Convergence to the Distribution: As the number of samples increases, the empirical distribution (e.g., a histogram) should converge to the theoretical probability distribution.
Applications: Accurate sampling is vital for simulations and models where results depend on how well samples represent the true distribution.

That is to say, we want to give higher priority to sample that have higher probability.

Next, if given a density function, how to sample it. Unlike the VAE, Gan which directed generated an example. In the energy based model, we only have the probability density function (precisely, we have the unnormalized probability density function), how can we sample from it?

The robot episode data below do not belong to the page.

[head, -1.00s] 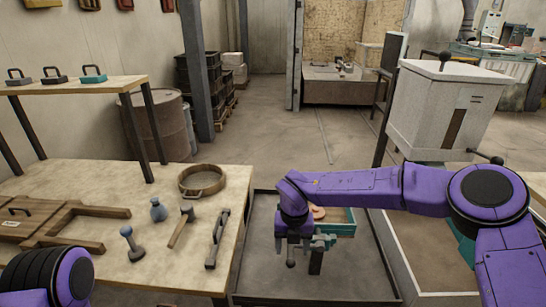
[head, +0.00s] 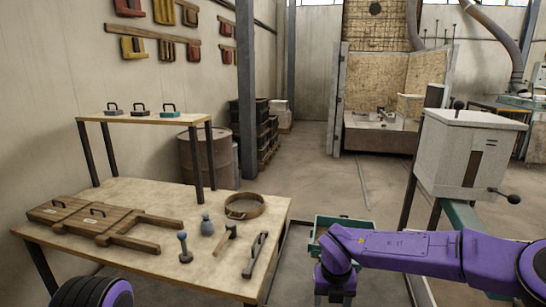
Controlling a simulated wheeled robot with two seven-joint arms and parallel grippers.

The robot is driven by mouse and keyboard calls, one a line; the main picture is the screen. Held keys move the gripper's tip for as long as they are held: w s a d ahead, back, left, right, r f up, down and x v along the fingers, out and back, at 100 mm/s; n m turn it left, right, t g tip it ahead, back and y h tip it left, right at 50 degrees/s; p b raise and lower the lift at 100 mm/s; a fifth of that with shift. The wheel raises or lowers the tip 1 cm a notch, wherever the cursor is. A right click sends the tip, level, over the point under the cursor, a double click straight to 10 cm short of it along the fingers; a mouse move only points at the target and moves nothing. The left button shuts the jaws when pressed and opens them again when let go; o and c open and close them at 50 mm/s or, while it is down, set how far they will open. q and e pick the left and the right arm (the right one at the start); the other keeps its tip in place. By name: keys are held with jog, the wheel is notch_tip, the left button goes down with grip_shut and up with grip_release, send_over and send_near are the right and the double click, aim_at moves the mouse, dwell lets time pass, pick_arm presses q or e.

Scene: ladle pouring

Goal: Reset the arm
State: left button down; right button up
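My right arm is purple and reaches in from the right edge in the head view. Its gripper (head: 336,297) points down at the bottom edge, above the floor area right of the wooden table. Its fingertips are cut off by the frame, so I cannot tell whether it is open or shut. No ladle can be made out in it. Only a dark, rounded joint of my left arm with some purple shows at the lower left. My left gripper is out of view.
The wooden table (head: 150,192) holds wooden flask frames (head: 95,220), a round sieve (head: 244,206) and hand tools. A teal box (head: 345,224) stands just behind my right arm. A white furnace-like box (head: 466,155) stands at the right. Open floor lies beyond.

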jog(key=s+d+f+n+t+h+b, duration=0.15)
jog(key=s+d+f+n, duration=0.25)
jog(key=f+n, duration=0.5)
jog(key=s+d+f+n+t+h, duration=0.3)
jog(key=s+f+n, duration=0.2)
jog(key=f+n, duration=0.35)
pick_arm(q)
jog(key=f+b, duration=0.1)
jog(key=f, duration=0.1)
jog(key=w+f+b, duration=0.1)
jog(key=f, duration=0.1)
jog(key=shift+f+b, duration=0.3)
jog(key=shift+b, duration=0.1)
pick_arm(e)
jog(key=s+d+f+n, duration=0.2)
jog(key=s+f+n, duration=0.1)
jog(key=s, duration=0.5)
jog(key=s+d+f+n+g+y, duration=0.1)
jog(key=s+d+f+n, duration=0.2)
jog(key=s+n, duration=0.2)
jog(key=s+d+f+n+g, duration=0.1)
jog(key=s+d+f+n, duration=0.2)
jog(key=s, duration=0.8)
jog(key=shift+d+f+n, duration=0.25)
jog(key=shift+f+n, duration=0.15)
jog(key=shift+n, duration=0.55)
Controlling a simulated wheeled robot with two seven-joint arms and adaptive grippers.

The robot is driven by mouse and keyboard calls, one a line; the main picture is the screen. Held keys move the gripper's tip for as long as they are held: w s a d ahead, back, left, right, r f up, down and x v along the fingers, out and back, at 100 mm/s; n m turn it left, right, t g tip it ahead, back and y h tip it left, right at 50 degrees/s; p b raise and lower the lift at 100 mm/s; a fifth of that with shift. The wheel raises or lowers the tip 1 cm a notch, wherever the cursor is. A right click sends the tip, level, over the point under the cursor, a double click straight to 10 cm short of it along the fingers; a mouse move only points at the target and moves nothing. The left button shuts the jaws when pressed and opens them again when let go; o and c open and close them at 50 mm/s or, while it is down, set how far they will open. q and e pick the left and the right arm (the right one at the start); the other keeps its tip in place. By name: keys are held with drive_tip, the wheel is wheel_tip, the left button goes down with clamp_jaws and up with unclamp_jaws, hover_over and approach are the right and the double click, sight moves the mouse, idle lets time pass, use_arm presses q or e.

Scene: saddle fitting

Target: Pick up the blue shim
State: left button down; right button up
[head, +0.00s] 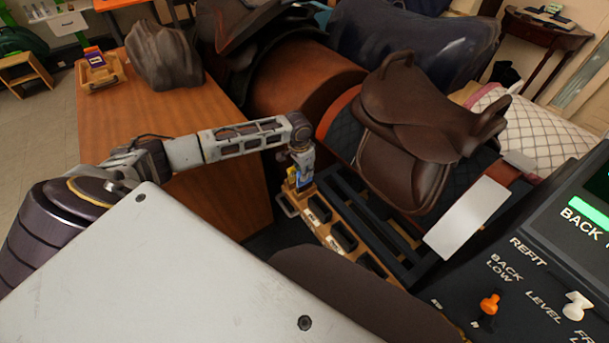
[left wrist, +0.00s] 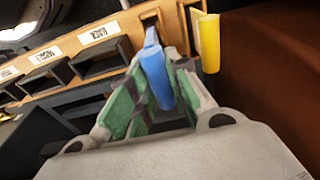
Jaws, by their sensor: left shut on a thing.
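The blue shim (left wrist: 157,75) is between the green-padded fingers of my left gripper (left wrist: 150,108) in the left wrist view. The fingers are shut on it. In the head view my left gripper (head: 300,178) points down at the far end of a wooden rack, and a small patch of blue shows at its fingers. The rack (left wrist: 127,22) has labelled slots; I cannot tell whether the shim is clear of it. My right gripper is not in view.
A yellow piece (left wrist: 209,42) stands close beside the gripper. The rack's other slots (head: 342,236) look dark. A brown saddle (head: 415,115) sits on a stand to the right. A wooden table (head: 150,110) lies left, and a control panel (head: 540,270) is at the lower right.

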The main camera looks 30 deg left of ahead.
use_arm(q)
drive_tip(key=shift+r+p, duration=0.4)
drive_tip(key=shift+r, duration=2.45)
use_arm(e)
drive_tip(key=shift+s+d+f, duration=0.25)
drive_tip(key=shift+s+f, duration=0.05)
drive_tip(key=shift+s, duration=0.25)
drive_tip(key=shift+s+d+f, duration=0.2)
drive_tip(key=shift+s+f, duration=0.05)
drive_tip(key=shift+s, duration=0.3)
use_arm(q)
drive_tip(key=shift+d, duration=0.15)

Generally, sample from a probability distribution can be done in this way

sample from a uniform distribution
map the sample to the inverse of the CDF function

than we obtained the samples that follow the given probability distribution. Here CDF is the cumulative distribution function, that is

\[ CDF(x) = \int_{-\infty}^x p(z) \, dz \]

sample from a simple gaussian distribution¶

In python, sample the gussian distribution maybe simple as the following.

import torch
import torch.distributions as dist

# Sample from a standard normal distribution
sample = dist.Normal(0, 1).sample()
print(sample)

Transformations from Uniform Distributions¶

While Gaussian distributions can be sampled directly, they can also be derived from uniform distributions using transformations like the Box-Muller method:

import numpy as np

# Box-Muller transform: sampling normal distribution from uniform
u1 = np.random.uniform(0, 1)
u2 = np.random.uniform(0, 1)
z1 = np.sqrt(-2 * np.log(u1)) * np.cos(2 * np.pi * u2)
z2 = np.sqrt(-2 * np.log(u1)) * np.sin(2 * np.pi * u2)
print(f"Samples: {z1}, {z2}")

This method is efficient because it avoids the need for the inverse CDF, which does not have a closed form for Gaussian distributions.

Sampling from Complex Distributions¶

For complex distributions, especially with unnormalized probability density functions (as in Energy-Based Models), sophisticated methods are needed:

Markov Chain Monte Carlo (MCMC): A broad class of algorithms for sampling from complex distributions.
Langevin Dynamics: Combines gradient descent with noise to explore probability spaces.
Hamiltonian Monte Carlo (HMC): Uses physical dynamics to efficiently sample from high-dimensional distributions.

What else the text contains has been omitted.